=== Written instruction ===
Starting at the line with "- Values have", transcribe each line through the final one, both included, and add nothing.

----------

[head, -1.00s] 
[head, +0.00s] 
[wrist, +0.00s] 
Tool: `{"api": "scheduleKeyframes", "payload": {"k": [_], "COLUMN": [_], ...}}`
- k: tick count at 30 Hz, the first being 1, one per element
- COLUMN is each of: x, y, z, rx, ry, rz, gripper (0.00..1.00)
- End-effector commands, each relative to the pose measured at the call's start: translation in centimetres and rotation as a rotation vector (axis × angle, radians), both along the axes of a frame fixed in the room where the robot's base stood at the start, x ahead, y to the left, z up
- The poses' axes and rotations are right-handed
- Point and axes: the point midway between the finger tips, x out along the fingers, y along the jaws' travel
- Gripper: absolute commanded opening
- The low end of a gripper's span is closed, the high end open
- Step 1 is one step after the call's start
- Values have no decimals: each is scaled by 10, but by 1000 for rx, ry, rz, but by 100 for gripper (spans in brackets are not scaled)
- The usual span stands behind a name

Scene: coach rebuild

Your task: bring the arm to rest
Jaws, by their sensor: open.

----------

=== Output of the task ===
- Values have no decimals: each is scaled by 10, but by 1000 for rx, ry, rz, but by 100 for gripper (spans in brackets are not scaled)
- The usual span stands behind a name

Scene: coach rebuild

Your task: bring the arm to rest
Jaws, by their sensor: open.

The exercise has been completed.